■ Aim of the task
Everything from the first line of the records below through the line containing "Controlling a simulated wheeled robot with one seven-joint" is to be retyped exactly; leave out the rest.

+++ Listed records +++

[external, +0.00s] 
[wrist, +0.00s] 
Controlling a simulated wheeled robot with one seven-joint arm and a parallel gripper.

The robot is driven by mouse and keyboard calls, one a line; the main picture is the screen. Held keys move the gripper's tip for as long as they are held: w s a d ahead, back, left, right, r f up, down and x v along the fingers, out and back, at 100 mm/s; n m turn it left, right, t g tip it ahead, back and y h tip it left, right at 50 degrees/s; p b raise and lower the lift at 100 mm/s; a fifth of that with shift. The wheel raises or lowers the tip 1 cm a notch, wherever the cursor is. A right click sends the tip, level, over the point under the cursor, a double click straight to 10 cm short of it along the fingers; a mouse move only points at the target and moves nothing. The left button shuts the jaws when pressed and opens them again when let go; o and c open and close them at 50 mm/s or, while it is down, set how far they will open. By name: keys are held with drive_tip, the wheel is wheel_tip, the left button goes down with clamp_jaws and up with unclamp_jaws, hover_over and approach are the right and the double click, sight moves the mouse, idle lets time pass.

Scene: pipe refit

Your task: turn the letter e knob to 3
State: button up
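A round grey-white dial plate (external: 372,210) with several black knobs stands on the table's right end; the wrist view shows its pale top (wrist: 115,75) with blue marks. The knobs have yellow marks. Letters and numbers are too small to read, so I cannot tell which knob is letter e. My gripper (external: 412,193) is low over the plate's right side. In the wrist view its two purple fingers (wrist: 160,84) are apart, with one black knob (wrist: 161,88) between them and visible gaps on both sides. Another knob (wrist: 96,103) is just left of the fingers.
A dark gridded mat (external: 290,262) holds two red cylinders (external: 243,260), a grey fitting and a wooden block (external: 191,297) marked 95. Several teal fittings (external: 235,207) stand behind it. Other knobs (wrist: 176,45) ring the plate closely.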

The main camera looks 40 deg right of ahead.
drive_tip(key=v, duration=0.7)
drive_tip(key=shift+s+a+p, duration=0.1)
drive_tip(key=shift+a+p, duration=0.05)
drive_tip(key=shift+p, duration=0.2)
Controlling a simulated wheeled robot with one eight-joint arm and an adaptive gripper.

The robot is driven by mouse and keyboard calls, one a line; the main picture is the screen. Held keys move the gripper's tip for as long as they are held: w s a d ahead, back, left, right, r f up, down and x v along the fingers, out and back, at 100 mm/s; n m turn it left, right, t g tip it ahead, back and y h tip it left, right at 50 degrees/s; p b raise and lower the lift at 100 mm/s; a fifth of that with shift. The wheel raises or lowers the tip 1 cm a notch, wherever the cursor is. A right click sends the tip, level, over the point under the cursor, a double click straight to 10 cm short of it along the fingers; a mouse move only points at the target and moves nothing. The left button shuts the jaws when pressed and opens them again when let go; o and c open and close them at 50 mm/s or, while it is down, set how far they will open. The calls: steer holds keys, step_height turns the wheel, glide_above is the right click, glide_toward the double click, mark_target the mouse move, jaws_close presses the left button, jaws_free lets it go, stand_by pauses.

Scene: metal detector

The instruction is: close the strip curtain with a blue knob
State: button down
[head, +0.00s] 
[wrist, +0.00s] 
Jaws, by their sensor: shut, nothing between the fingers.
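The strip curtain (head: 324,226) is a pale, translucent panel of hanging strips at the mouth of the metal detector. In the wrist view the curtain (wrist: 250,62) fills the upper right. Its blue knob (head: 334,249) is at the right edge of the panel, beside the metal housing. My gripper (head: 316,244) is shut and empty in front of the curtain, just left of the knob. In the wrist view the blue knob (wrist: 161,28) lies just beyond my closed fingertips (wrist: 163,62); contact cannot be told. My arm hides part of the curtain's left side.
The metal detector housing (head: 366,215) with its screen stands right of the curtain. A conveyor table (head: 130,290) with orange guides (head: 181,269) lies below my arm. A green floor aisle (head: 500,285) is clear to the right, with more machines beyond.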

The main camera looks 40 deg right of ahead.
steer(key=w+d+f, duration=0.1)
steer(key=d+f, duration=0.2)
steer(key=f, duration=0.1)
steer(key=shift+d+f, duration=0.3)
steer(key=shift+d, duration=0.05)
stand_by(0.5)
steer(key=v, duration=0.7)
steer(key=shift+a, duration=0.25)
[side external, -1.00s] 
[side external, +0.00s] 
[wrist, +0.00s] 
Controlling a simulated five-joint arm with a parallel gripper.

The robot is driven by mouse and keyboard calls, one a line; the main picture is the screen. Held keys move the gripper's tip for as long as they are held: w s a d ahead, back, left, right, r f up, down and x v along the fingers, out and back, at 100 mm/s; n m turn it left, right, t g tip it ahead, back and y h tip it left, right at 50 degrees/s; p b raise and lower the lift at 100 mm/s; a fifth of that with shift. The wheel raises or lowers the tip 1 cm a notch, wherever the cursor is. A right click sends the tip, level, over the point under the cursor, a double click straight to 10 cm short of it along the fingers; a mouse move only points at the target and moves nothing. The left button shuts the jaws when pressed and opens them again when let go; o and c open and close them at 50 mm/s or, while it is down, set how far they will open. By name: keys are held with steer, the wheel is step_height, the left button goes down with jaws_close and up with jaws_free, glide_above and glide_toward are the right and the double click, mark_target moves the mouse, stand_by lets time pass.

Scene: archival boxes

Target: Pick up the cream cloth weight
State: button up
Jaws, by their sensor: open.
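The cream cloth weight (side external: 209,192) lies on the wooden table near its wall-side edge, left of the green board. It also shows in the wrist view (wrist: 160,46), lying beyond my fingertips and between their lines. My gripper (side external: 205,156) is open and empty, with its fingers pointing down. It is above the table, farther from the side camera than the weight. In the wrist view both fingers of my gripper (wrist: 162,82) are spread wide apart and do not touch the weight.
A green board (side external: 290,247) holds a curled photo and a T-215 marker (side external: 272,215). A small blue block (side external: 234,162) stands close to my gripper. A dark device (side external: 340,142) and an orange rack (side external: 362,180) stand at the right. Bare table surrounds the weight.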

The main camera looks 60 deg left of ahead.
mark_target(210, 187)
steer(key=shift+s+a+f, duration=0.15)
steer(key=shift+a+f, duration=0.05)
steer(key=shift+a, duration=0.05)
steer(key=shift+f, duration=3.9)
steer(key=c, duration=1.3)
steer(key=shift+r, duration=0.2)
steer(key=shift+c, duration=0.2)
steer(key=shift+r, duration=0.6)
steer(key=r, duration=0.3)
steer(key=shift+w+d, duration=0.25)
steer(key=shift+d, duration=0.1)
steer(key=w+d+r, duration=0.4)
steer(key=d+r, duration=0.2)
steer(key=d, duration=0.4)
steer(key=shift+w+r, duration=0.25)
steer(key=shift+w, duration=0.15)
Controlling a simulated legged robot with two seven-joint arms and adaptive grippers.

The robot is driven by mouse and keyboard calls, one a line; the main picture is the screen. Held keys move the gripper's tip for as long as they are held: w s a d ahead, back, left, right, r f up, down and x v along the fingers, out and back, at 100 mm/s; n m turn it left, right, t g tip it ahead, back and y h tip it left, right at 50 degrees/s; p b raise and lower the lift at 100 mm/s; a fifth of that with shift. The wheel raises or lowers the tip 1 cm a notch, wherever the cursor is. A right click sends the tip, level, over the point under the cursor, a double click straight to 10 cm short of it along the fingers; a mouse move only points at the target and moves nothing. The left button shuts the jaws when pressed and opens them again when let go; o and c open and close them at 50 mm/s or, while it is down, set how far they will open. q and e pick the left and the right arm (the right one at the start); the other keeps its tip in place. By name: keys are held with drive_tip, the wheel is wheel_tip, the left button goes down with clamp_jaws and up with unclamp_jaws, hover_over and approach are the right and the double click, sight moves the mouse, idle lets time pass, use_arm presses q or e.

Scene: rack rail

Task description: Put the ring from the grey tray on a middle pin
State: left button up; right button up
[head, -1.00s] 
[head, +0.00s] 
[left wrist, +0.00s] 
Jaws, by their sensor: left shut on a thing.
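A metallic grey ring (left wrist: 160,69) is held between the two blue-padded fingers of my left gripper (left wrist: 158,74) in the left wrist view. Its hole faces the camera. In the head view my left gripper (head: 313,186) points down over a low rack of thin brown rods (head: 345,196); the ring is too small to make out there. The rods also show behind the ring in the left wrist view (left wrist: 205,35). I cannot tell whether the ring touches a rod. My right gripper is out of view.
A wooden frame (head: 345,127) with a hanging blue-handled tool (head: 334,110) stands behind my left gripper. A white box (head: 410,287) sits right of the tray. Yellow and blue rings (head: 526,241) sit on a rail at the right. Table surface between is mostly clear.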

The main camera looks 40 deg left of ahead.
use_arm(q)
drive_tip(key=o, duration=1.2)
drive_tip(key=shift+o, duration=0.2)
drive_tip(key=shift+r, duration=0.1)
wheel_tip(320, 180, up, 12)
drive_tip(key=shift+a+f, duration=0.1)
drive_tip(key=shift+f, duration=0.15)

+++

■ Written solution
[external, +0.00s] 
[wrist, +0.00s] 
Controlling a simulated wheeled robot with one seven-joint arm and a parallel gripper.

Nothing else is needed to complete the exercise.